The typical red flags for scams apply here:
- Guaranteed jobs – no company makes guarantees about placing someone in a job
- Up front payment – legitimate companies don’t ask for training expenses in advance
- Vague offers – we have “thousands of jobs” and “get hired today” and “$40 an hour” are come-ons
- Your financial information is required – no real employer asks for your bank information to hire you.
Here are some helpful sites for legitimate information about possible jobs:
- Deepwater Horizon Response
- BP
- Alabama — Environmental Cleanup
- Florida — Florida Attorney General
- Louisiana – the Louisiana Oil Spill Coordinator’s Office
- Mississippi Mississippi Department of Employment Security
The kind of people who would take advantage of a disaster and the vulnerability of people desperately needing jobs defies description. There are far too many real ideas available for making money to have to resort to scamming good people. I have to assume these leeches are lacking intelligence, morals, ethics and creative thinking. Avoid them.
July 15, 2010 at 10:57 pm
Name any type of disaster and scammers are waiting in the wings. I hope that God has something special in store for the people that scam others out of their hard earned money.
July 16, 2010 at 12:41 am
Dan,
Luckily I life in the Midwest. I hope I can tell it is a scam it they are claiming oil clean up jobs are here in MO.
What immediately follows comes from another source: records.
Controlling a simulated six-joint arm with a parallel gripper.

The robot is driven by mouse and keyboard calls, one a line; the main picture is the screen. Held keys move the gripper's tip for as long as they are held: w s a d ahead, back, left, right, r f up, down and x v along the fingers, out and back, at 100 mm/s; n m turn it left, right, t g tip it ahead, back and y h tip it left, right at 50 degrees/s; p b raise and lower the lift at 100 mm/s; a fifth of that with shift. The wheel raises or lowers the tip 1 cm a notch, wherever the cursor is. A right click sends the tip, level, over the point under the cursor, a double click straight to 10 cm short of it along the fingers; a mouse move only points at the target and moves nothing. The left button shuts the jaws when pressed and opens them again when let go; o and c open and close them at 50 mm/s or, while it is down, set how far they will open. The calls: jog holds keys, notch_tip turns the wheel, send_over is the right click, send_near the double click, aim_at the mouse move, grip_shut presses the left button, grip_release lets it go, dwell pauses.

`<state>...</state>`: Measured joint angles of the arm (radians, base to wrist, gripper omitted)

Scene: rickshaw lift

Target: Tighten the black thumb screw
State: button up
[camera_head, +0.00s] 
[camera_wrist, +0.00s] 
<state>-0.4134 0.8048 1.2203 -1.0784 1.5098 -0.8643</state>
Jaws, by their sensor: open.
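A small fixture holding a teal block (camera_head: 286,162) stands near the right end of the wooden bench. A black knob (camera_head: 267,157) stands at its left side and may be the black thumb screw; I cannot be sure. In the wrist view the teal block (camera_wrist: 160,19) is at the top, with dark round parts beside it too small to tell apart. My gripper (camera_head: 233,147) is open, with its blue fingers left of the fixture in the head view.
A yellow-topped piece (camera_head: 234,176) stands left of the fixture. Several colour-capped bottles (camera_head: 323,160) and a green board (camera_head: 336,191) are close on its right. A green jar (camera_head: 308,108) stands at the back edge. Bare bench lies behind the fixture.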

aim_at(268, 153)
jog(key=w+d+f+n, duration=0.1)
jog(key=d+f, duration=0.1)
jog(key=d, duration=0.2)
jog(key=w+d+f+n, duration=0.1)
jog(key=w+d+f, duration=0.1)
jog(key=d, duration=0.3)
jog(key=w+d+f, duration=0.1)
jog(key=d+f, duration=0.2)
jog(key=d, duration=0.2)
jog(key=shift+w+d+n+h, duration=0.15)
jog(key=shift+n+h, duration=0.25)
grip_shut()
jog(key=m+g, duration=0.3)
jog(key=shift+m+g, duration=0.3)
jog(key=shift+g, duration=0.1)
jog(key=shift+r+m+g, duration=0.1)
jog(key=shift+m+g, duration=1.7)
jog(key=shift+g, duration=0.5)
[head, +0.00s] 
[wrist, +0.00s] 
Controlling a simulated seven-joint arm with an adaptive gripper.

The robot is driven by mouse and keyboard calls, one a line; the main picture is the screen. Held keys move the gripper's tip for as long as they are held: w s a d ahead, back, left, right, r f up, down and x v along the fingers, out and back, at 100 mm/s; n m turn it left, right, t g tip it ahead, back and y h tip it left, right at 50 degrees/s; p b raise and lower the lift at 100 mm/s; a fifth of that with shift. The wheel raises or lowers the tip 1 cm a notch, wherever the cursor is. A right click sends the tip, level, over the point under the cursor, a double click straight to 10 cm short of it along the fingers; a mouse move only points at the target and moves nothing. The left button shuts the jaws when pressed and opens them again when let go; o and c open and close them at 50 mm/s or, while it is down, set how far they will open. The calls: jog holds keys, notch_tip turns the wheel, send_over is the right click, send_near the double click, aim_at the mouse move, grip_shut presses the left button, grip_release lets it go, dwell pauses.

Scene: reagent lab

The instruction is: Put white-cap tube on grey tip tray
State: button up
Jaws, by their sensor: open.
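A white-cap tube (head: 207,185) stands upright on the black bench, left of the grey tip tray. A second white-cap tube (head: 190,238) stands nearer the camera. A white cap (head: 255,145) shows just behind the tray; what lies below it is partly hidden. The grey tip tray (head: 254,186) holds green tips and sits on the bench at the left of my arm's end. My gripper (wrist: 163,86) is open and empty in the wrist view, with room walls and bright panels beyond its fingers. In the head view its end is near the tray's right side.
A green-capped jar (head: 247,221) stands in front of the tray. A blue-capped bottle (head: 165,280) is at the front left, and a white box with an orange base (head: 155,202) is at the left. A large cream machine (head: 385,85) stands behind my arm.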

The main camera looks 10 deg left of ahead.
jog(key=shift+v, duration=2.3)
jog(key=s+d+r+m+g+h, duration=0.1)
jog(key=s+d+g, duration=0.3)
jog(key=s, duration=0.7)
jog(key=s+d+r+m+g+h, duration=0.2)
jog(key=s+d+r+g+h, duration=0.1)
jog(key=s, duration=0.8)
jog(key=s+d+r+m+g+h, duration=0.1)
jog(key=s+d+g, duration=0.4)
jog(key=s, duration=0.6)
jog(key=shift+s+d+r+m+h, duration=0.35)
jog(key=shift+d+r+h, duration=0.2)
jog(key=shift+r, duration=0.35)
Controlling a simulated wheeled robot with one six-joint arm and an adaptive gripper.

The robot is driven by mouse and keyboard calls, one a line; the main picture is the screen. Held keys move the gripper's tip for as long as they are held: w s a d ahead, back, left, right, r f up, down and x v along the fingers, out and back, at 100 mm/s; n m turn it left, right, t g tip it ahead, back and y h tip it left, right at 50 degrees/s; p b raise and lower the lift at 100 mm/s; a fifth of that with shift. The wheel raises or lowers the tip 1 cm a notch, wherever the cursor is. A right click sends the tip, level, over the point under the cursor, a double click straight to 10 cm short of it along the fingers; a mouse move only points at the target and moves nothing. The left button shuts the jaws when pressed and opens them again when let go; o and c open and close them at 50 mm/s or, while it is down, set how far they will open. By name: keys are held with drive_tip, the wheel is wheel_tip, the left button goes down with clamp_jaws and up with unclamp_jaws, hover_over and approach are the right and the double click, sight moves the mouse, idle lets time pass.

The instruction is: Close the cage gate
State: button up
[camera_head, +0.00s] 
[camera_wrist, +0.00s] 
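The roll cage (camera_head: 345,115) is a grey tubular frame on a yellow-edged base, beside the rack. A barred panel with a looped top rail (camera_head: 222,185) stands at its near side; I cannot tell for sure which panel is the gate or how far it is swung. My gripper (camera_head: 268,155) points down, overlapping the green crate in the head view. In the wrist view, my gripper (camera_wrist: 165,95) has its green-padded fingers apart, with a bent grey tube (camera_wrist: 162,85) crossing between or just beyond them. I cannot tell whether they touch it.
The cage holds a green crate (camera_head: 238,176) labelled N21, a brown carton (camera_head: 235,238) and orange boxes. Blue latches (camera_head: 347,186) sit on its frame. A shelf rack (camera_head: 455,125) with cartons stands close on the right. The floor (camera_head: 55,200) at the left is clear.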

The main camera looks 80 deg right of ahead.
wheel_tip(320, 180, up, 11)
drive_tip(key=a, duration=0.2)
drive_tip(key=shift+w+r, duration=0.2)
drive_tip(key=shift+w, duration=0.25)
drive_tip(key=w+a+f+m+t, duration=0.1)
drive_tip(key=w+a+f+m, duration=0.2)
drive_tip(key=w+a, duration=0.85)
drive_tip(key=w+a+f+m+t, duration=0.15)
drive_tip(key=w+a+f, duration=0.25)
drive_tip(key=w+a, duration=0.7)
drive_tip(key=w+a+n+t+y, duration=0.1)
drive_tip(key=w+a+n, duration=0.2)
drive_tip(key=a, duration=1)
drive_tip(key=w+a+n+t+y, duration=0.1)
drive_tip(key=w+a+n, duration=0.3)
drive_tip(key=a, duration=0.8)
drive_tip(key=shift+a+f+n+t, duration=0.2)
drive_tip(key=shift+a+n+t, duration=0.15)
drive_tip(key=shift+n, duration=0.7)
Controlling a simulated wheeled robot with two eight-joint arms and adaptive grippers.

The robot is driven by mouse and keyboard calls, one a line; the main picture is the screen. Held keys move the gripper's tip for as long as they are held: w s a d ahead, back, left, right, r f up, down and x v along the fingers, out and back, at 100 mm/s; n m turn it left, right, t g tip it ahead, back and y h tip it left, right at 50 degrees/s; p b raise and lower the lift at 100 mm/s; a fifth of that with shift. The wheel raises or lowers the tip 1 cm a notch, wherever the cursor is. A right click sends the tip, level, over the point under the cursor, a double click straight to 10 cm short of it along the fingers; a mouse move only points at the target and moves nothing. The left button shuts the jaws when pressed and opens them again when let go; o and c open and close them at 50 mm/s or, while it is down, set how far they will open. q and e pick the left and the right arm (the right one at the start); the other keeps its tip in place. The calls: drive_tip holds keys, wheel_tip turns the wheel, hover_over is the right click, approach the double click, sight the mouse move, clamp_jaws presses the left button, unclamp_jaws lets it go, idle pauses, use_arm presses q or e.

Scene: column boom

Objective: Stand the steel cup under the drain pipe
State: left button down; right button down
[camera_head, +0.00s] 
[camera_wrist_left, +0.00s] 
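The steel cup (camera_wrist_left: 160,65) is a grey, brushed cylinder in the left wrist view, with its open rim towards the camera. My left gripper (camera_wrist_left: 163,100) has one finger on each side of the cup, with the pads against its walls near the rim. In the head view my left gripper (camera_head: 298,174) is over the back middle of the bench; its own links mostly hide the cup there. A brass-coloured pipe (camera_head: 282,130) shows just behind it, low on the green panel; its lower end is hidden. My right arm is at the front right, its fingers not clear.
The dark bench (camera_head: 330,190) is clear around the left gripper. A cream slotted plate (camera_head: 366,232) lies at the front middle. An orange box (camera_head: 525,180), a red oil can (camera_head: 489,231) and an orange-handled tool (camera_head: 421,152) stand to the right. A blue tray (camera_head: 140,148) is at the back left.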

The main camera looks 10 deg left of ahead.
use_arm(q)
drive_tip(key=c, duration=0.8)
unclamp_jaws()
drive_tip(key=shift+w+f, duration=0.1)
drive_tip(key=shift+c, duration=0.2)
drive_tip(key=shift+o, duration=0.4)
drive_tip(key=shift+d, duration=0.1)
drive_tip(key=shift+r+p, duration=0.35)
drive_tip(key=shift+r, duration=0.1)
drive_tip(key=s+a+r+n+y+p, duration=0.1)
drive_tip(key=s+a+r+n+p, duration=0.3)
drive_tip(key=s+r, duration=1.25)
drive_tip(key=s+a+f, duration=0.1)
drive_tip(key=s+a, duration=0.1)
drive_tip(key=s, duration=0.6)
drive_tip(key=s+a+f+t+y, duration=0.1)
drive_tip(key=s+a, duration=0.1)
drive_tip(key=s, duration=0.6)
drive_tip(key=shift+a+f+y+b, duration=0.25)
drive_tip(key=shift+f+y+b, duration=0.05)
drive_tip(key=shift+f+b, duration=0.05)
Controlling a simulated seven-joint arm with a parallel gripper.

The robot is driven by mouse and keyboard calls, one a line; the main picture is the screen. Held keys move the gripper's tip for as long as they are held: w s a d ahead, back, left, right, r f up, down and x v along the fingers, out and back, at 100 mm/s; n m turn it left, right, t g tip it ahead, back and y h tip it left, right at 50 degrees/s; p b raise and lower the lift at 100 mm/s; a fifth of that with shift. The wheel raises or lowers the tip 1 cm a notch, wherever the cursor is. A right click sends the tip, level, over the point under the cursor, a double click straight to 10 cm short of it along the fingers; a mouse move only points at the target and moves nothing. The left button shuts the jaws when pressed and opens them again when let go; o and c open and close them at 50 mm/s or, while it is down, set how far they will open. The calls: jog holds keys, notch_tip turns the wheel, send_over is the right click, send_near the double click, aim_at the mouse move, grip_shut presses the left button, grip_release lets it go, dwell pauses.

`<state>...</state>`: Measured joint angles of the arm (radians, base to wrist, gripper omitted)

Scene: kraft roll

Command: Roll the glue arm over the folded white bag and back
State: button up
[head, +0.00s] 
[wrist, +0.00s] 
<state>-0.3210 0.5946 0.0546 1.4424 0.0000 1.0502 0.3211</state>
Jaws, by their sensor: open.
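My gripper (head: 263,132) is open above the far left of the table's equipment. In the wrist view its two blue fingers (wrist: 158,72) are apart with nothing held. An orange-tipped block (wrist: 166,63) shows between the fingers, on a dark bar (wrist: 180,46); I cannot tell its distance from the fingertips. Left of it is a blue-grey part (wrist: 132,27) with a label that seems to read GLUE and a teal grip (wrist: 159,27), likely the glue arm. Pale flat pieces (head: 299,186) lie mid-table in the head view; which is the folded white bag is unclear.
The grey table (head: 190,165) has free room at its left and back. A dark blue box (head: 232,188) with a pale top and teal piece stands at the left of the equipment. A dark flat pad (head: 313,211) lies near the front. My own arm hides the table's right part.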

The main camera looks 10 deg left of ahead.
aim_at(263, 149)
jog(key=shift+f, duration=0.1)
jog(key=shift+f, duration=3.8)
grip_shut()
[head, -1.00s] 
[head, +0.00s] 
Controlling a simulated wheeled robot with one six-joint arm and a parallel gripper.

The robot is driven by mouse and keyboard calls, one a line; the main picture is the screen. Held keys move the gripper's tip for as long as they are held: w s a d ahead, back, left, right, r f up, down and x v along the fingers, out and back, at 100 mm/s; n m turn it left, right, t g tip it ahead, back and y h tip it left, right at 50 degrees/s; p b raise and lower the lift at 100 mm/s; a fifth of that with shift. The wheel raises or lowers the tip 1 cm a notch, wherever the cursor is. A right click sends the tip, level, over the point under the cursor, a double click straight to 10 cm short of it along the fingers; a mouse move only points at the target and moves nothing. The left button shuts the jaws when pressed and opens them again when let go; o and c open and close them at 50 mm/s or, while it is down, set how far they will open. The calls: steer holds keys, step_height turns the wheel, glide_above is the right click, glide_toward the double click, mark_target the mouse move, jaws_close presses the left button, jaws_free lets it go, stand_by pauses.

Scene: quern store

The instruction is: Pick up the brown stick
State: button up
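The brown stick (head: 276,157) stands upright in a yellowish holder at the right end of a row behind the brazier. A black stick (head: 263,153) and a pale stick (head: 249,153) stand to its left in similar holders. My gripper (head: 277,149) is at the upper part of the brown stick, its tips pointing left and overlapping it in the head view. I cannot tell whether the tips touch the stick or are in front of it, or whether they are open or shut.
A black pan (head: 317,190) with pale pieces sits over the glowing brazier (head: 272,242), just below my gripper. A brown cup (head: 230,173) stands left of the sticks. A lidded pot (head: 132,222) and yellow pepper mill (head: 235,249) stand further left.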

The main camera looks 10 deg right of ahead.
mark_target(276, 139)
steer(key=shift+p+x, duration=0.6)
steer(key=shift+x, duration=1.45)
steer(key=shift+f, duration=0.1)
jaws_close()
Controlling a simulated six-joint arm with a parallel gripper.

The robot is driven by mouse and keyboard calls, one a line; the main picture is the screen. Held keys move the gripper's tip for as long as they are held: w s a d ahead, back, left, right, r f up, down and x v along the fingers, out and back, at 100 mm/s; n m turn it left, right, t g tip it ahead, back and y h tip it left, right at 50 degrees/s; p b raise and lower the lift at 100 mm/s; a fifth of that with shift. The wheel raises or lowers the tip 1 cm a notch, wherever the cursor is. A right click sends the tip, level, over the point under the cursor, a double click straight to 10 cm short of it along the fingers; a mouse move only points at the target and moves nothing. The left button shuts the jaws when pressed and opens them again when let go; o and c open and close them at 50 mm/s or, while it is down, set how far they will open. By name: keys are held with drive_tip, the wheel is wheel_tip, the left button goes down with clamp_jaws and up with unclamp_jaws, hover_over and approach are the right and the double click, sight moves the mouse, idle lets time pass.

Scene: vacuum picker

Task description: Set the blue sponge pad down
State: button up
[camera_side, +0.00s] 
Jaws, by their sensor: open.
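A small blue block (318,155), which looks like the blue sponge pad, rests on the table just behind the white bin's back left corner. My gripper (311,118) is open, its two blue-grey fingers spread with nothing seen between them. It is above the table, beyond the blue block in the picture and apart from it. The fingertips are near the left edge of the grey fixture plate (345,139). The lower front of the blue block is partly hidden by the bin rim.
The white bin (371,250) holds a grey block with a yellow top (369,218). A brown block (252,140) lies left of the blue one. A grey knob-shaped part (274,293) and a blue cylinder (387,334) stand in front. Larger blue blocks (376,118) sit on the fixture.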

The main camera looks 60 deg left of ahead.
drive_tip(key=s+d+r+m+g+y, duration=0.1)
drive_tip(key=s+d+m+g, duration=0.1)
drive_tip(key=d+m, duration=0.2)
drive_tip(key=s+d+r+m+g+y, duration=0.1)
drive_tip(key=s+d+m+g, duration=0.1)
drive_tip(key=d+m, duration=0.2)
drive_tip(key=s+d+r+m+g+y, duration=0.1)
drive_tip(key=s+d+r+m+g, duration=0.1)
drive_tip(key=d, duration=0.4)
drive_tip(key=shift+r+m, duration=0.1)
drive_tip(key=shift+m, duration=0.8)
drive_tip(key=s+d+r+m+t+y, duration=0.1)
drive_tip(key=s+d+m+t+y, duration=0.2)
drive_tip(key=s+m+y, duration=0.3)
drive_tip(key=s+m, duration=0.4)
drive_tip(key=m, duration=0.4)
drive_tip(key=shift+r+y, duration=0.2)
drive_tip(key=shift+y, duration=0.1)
An interesting thought: when will the cost of a college education compared to the return be so high that we feel we are bing scammed? http://sethgodin.typepad.com/seths_blog/2010/04/the-coming-meltdown-in-higher-education-as-seen-by-a-marketer.html
Josh Bulloc
Kansas City, MO
July 16, 2010 at 2:39 pm
Great article, Dan. People need to be aware of scams like this although in this day and age it seems everyone should know not to give out personal information to anyone……..especially over the Internet. However, we see some pretty regrettable things happen when people are struggling and can’t pay the rent. Glad you are keeping people abreast of what is going on out there in the real world!
July 18, 2010 at 2:52 am
Thanks for calling attention to this, the legitimate sites, and the oil spill disaster. Thanks for all your great info and ideas, Dan!